As we rounded a sharp bend, an 8-point whitetail buck made a couple of bounds and was out of sight.

I marked the occurrence in the recesses of my mind.

Floating for hogs could also be a highly effective method of hunting deer this fall. I noted the critters we were encountering seemed much less spooky than those that are hunted in more accessible areas.

With a strong current around the creek bends, Doc was busy keeping the little boat’s nose pointed downstream. Just as we approached a sharp bend, the current pushed the boat alongside a downed treetop; the scratching sound caused a monster boar to get to his feet and make tracks for the timber. The big black hog was no more than 30 yards from us when he spooked and, for a second, I thought I might be able to take him. As luck would have it, the boar took a sharp turn to the right just before reaching the little opening. I could see his ivory cutters protruding from either side of his head as he bounded through brush, leaving a spray of water two feet high in his wake.

“If that won’t get your adrenaline going, nothing will,” Doc said.

The current pushed us along for what we hoped would be another close encounter. I vowed to be ready next time.

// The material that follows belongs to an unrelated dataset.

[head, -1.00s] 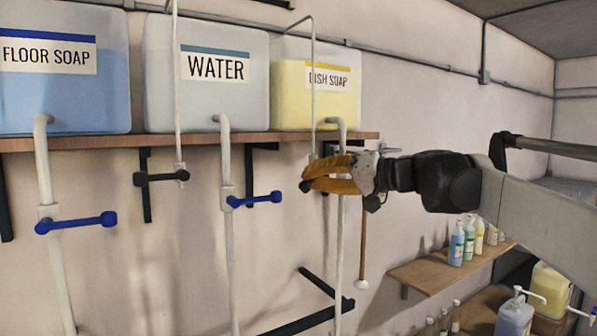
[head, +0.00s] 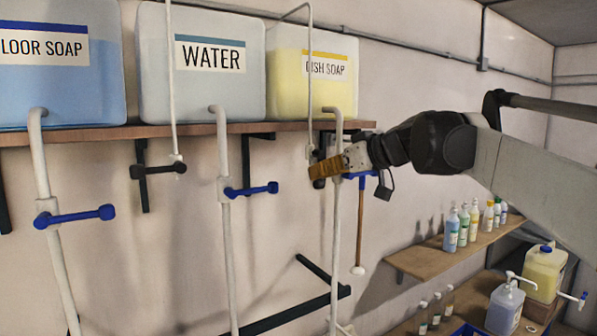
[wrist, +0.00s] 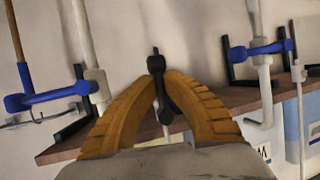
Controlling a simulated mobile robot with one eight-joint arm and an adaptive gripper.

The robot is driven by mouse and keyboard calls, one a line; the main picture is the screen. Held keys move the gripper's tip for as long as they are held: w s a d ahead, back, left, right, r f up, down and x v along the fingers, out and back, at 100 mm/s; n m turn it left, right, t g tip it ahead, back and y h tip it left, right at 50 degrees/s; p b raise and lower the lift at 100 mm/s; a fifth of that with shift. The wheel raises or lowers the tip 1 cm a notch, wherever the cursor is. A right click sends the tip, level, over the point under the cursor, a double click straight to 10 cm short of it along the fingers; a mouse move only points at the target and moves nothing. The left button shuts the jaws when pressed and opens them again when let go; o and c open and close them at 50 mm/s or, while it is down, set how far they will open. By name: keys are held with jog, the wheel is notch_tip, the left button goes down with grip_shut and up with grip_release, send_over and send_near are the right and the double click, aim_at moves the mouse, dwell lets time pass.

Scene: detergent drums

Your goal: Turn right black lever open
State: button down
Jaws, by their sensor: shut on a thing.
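The right black lever (wrist: 156,64) is on the thin pipe under the yellow dish soap drum (head: 292,90). In the wrist view it runs between the orange fingers of my gripper (wrist: 161,88), which are shut on it. In the head view my gripper (head: 322,170) covers most of this lever, and only small dark parts show around the fingers. The exact angle of the lever is hard to tell there. The left black lever (head: 158,170), under the water drum (head: 203,95), lies about level and apart from my gripper.
Blue levers sit on the thicker pipes: one at left (head: 75,217), one in the middle (head: 250,190), and one partly hidden behind my gripper (head: 362,176). A wooden rod (head: 360,230) hangs close by. A lower shelf (head: 440,262) holds several bottles. A wooden drum shelf (head: 200,129) runs above.

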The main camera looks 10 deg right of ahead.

It’s amazing just how fast a big, heavy boar can transition from a resting position into high gear in the blink of an eye.

We floated the next couple miles without sighting a hog.

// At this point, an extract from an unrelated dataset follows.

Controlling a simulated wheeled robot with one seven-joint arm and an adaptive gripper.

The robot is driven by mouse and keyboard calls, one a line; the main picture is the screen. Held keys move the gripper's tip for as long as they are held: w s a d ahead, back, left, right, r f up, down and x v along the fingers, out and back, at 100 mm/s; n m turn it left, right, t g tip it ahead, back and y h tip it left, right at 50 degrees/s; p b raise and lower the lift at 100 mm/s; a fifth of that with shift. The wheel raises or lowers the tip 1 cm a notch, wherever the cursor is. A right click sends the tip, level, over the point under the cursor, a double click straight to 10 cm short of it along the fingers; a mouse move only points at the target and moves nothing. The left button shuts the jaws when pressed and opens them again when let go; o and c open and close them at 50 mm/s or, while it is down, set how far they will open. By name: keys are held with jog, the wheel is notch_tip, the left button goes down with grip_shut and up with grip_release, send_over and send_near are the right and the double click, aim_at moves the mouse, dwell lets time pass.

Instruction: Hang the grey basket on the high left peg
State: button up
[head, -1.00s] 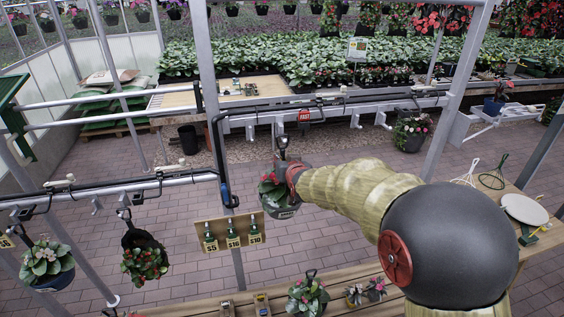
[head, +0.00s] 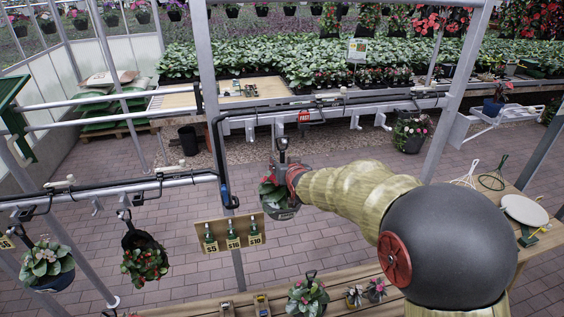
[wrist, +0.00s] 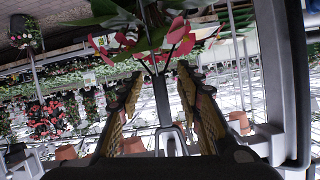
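The grey basket (head: 284,212) holds a leafy plant with red flowers and hangs upright in mid-air. Its dark hook (head: 282,150) rises to just below the back rail (head: 330,105). The rail's left peg (head: 277,128) is right by the hook top; I cannot tell whether they touch. My gripper (head: 290,176) is at the basket's upper right. In the wrist view my two fingers (wrist: 160,72) stand apart, one on each side of the dark handle stem (wrist: 161,100), with gaps showing. Red flowers and leaves cover the view above the fingertips.
A metal post (head: 212,110) stands just left of the basket. A price board (head: 206,248) hangs below left. Two planted baskets (head: 146,262) hang from the near left rail (head: 110,187). A wooden bench (head: 340,300) with pots runs along the front.

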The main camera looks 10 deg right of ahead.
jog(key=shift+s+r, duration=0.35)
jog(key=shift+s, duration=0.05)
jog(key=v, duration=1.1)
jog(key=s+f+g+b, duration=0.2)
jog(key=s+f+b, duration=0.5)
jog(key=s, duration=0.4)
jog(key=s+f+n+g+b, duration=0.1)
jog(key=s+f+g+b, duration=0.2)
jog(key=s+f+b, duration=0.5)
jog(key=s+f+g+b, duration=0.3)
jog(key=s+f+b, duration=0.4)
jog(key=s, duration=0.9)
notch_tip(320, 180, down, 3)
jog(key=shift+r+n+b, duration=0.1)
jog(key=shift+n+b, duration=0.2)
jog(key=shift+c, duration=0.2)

We did hear them squealing back in the brush on a couple occasions. Near the end of our float, about a half-mile from our takeout spot, another nice boar (this one black with white shoulders) bounded up from the creek’s edge on the right side of the boat. Like the black hog, he didn’t present a clear shot.

Doc decided it was time to nose the boat up to the bank.

We left Big Woods planning another float for hogs when the creek was within its banks. Doc has floated this section of his ranch on many occasions and noted that he has never failed to see hogs.

“It’s not uncommon to get within bow range of 20 or 30 hogs on a float when the bottoms are dry.” he said.